EXERCISE INSTRUCTIONS: Set down, word for word, the lines from the one holding "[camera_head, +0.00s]" to the final line, both included, and skip the pictures.

-- start of TASK INPUTS --

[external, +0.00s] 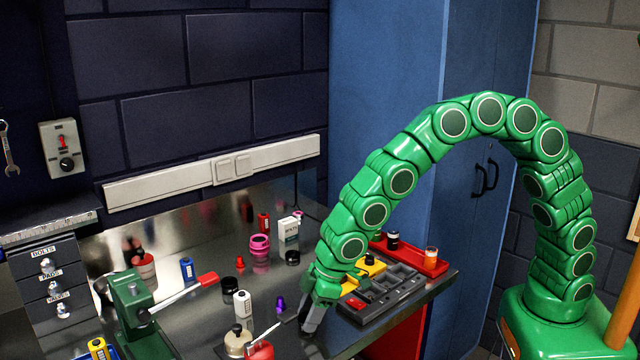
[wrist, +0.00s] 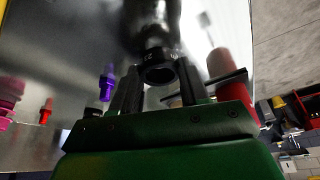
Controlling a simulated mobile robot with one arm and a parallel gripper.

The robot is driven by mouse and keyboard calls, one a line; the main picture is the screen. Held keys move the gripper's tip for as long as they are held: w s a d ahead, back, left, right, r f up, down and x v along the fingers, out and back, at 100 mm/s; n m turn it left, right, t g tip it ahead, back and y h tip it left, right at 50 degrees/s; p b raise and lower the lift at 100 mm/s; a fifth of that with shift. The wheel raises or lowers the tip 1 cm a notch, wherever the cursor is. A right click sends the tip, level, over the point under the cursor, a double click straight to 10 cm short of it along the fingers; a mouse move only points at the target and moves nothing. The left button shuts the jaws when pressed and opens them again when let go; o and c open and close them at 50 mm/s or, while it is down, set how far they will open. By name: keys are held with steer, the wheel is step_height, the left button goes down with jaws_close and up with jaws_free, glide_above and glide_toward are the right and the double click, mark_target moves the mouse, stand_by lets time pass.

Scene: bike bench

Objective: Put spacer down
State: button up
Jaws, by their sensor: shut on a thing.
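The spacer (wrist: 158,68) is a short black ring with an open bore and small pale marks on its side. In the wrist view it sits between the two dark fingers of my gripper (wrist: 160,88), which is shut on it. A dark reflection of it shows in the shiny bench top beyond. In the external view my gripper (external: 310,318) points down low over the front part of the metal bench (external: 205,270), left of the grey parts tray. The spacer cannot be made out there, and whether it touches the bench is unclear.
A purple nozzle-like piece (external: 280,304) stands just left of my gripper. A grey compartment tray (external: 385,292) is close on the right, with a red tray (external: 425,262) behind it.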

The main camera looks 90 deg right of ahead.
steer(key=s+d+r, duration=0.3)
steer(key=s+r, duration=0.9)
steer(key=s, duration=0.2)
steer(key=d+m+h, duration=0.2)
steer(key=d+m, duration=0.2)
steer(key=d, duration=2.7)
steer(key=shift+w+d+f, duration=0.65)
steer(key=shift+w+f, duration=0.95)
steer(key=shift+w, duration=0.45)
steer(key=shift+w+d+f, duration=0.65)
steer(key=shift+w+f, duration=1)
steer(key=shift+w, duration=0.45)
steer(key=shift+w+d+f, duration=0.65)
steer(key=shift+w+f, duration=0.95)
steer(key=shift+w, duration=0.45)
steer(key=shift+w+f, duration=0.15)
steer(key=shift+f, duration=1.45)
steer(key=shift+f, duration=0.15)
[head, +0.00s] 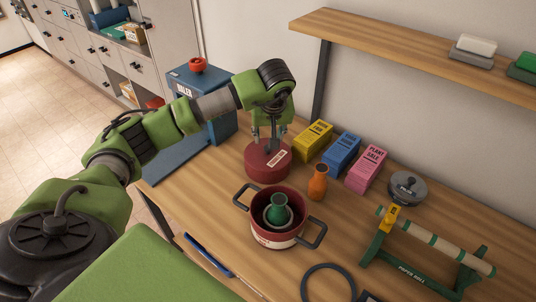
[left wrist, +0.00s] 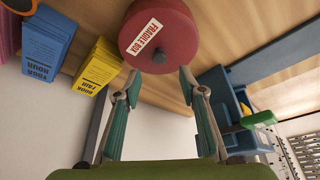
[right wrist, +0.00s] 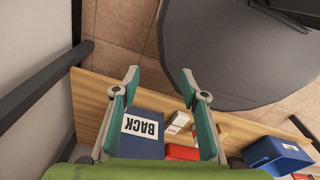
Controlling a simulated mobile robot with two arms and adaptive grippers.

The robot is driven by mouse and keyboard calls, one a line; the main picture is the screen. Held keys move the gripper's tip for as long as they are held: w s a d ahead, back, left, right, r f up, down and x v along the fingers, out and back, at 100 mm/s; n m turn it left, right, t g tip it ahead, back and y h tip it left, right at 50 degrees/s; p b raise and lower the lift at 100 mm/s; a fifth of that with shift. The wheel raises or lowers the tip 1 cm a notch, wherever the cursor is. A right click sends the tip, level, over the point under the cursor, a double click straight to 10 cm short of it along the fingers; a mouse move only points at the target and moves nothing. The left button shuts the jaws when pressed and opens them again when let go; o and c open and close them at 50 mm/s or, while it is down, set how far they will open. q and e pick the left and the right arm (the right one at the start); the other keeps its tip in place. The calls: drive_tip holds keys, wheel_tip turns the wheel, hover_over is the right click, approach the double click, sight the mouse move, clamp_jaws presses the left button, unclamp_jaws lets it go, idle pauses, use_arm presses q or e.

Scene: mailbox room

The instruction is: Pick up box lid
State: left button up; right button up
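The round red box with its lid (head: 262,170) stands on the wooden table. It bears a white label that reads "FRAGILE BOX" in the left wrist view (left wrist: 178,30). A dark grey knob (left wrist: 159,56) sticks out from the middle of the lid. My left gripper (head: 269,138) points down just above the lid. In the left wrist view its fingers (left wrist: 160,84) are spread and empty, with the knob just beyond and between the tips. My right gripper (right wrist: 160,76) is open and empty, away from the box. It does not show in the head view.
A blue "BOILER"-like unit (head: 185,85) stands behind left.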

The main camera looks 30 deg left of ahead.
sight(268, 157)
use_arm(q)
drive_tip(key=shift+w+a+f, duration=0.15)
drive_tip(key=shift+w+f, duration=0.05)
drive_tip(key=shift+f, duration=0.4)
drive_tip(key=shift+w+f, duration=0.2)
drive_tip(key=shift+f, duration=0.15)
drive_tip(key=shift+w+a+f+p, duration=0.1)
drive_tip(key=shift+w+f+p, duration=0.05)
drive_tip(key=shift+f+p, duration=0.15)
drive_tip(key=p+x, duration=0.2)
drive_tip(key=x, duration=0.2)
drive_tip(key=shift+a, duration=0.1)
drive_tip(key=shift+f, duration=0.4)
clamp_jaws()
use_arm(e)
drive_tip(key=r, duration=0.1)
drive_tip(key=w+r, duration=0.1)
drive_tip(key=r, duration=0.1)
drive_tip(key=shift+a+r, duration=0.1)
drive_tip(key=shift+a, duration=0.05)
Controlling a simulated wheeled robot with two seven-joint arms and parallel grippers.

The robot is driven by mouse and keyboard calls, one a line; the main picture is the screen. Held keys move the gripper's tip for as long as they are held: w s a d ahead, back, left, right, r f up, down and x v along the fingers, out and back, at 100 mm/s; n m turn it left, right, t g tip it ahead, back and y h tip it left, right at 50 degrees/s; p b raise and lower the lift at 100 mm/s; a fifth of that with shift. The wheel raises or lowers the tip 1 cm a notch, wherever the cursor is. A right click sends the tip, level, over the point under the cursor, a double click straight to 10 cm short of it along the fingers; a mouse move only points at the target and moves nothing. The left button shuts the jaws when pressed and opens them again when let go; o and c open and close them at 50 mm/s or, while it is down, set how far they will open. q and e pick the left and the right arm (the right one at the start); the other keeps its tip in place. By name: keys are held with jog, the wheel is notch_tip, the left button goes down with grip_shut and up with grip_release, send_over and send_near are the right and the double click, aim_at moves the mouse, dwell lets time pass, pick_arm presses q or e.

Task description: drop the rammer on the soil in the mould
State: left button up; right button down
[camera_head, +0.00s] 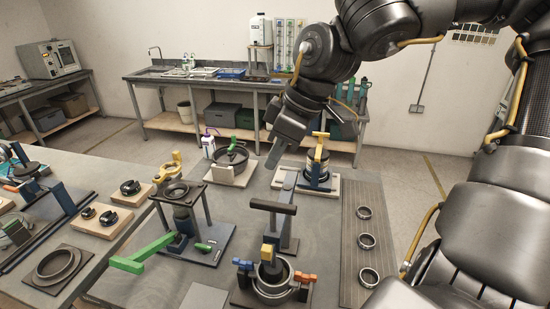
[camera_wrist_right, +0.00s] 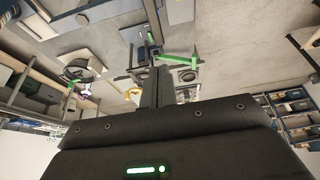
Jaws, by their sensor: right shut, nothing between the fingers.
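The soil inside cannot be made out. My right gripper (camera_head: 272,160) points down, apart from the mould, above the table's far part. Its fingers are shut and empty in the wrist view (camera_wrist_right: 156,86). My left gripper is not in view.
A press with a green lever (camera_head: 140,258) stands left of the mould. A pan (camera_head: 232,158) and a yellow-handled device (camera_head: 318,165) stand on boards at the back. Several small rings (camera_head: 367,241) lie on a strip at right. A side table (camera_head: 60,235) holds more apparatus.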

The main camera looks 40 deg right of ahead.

-- end of TASK INPUTS --

ANSWER TO THIS EXERCISE:
[camera_head, +0.00s] 
[camera_wrist_right, +0.00s] 
Jaws, by their sensor: right shut, nothing between the fingers.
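The soil inside cannot be made out. My right gripper (camera_head: 272,160) points down, apart from the mould, above the table's far part. Its fingers are shut and empty in the wrist view (camera_wrist_right: 156,86). My left gripper is not in view.
A press with a green lever (camera_head: 140,258) stands left of the mould. A pan (camera_head: 232,158) and a yellow-handled device (camera_head: 318,165) stand on boards at the back. Several small rings (camera_head: 367,241) lie on a strip at right. A side table (camera_head: 60,235) holds more apparatus.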

The main camera looks 40 deg right of ahead.

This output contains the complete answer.